The best approach: have both Plan A (traditional launch timing) and Plan B (early‑launch promotions) ready. Watch your competitors. The moment one of them blinks, you can react with your prepared campaign instead of rushing something half‑baked.
9. Decide on Your Returns Policy
Holiday returns can make or break customer loyalty. Consider extending your return window to accommodate gift purchases made in November or early December. A policy that allows January returns is now an expectation rather than a luxury.
Make sure the policy is:
- Visible on product pages and checkout.
- Understood by both CS teams and warehouse staff.
- Costed into your financial modelling. Extended returns come with a cost, but they also build trust.
10. Do the Hard Work Now, Relax Later
Here’s the irony – if your preparation is thorough, Black Friday itself can feel anticlimactic. The promos are pre‑loaded, the team is trained, the systems are stable. Your role shifts from firefighting to monitoring dashboards and celebrating milestones.
Those are the best seasons—the ones where you’re not huddled in a server room or sleeping at your desk. Instead, you’re watching sales roll in, grateful for the prep work that allowed you to breathe.
Final Thoughts
Black Friday and the holiday season aren’t just about promotions. They’re about resilience. The more you anticipate, the less you react.
I’ve lived through both sides – the years of rushing, midnight logins, and patches held together with duct tape, and the years of well‑planned calm. The latter always outperform in both sales and sanity.

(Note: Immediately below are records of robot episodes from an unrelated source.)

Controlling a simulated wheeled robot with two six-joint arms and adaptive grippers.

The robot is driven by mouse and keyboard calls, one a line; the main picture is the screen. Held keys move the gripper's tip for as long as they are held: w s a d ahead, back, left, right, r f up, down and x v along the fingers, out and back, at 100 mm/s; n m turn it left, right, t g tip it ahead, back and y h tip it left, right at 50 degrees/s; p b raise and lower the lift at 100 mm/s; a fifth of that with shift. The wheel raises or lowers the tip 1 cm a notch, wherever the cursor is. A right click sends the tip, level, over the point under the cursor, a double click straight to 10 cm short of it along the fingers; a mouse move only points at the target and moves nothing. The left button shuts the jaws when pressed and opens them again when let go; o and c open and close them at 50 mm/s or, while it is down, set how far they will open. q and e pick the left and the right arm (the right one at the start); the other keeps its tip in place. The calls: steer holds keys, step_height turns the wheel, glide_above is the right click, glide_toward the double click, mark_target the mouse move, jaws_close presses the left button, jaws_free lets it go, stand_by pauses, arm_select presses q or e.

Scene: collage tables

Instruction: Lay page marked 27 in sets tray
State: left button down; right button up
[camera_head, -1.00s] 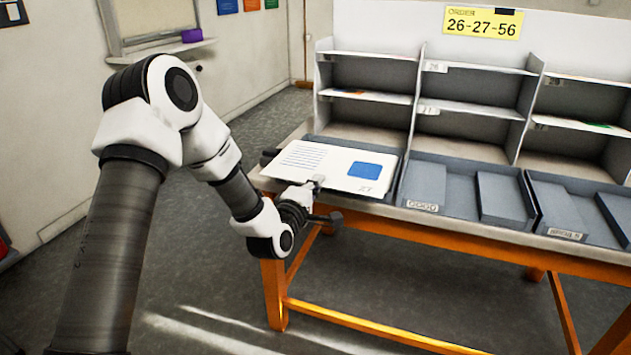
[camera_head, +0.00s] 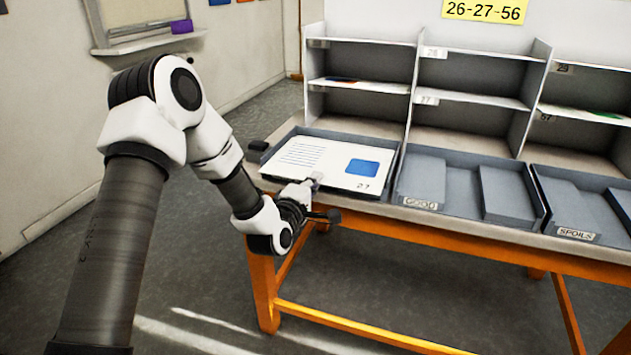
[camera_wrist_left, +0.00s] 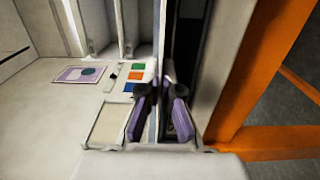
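The page marked 27 (camera_head: 325,163), white with grey text lines and a blue block, lies flat within the rim of the leftmost grey tray (camera_head: 392,178). That tray's front label is hidden, so I cannot read its name. My left gripper (camera_head: 314,181) is at the tray's near edge, by the page's front edge. In the left wrist view the two purple-padded fingers of the gripper (camera_wrist_left: 162,95) stand apart, with a thin edge-on strip between them. I cannot tell whether they touch the page. My right gripper is in neither view.
To the right are a tray labelled GOOD (camera_head: 410,192) and one labelled SPOILS (camera_head: 560,222), each with a grey block inside. Shelves with numbered compartments (camera_head: 470,95) stand behind. A yellow order card (camera_head: 484,10) reads 26-27-56. An orange-framed table (camera_head: 340,325) carries all this.

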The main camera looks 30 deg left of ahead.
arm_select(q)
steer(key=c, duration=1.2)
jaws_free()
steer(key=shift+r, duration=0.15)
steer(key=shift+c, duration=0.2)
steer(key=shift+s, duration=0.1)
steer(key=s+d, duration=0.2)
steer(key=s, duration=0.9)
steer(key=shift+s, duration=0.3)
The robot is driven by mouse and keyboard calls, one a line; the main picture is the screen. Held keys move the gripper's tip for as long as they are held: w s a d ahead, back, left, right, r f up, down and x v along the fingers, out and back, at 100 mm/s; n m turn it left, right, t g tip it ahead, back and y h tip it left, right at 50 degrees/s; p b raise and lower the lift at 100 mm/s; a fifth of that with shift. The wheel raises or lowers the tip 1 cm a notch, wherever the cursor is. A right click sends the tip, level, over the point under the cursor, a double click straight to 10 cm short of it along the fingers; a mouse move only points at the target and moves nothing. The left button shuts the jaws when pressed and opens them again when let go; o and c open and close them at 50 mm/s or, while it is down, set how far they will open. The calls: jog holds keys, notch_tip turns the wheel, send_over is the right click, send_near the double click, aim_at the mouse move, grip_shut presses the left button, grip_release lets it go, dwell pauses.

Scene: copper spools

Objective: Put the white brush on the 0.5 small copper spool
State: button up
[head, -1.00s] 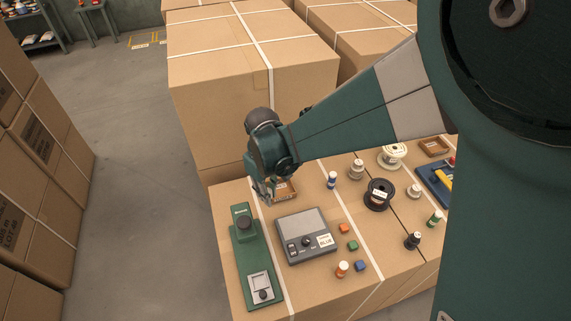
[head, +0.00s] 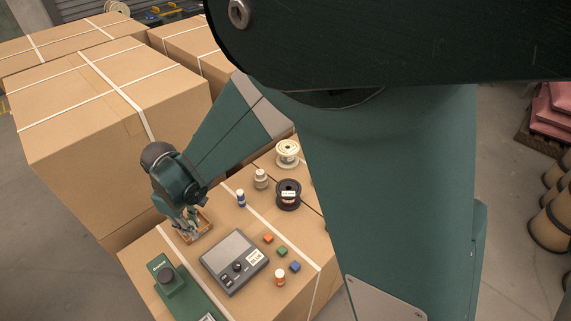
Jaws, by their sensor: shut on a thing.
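My gripper (head: 187,228) is at the small brown wooden tray (head: 208,232) near the back left of the carton top, its fingers low over the tray's left part. It is shut on something too small and covered to make out. I cannot pick out the white brush for certain. A small grey spool-like piece (head: 260,181) stands behind the scale, a black spool (head: 288,196) with a pale label is to its right, and a cream spool (head: 287,150) is at the back. The labels are too small to read, so I cannot tell which spool is the 0.5 one.
A grey scale (head: 235,262) lies in front of the tray, with a green device (head: 170,277) to its left. Small orange (head: 268,238), green (head: 282,251) and blue (head: 295,266) cubes lie right of the scale. A blue-capped bottle (head: 241,199) stands behind it. My arm hides the right side.

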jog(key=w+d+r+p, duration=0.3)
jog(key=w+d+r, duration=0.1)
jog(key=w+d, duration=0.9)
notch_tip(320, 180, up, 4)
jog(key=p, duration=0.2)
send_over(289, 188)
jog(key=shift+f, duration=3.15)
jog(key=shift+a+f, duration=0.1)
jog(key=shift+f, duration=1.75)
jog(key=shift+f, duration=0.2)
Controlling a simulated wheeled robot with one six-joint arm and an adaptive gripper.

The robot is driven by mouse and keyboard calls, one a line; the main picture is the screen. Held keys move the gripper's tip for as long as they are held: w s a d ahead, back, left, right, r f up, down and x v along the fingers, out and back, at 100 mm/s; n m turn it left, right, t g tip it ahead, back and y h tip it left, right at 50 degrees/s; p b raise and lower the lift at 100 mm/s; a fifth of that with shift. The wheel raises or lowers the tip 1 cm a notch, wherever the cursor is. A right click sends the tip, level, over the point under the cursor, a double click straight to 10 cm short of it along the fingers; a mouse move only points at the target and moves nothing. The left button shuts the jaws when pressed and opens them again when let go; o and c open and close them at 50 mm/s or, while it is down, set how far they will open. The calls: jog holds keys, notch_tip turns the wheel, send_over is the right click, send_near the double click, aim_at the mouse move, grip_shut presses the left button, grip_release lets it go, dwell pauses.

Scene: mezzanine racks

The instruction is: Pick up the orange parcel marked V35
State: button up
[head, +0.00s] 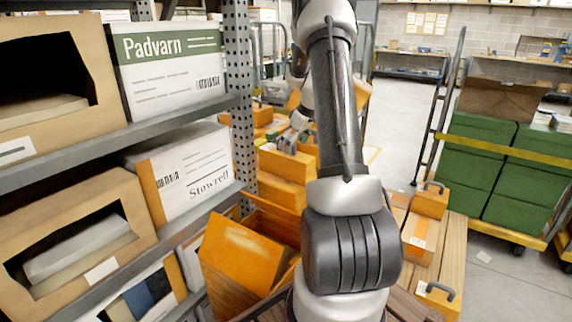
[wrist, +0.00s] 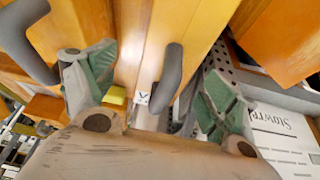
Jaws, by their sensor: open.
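In the wrist view my gripper (wrist: 155,68) is open, its two green-padded fingers spread wide. Between and beyond them are orange parcel surfaces (wrist: 205,22) with a dark grey handle (wrist: 172,75). A small white tag (wrist: 143,97) with a partly readable mark starting with V lies between the fingers; I cannot read the rest. The fingers do not visibly close on anything. In the head view several orange parcels (head: 284,165) stand behind my arm, and my gripper is mostly hidden there. No V35 mark is readable in the head view.
A metal rack (head: 242,90) with cartons, including Padvarn (head: 170,70) and Stowrell (head: 185,170) boxes, stands close on the left. An open orange box (head: 245,255) is below. More handled orange parcels (head: 431,201) are right of my arm. Green crates (head: 475,150) sit on a cart at right.

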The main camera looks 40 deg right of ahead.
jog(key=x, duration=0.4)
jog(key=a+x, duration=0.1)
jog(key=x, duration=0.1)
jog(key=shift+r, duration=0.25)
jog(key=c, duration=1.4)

So if you haven’t started yet, start today. Prioritize the fundamentals above – promos, automation, distribution, carriers, customer service, system stability, code freeze, promo timing, and returns policy. Even if you can’t perfect everything this year, every step you take now lays the foundation for smoother seasons ahead.
Black Friday will come whether you’re ready or not. The choice is yours: do you want to be exhausted and reactive, or prepared and in control?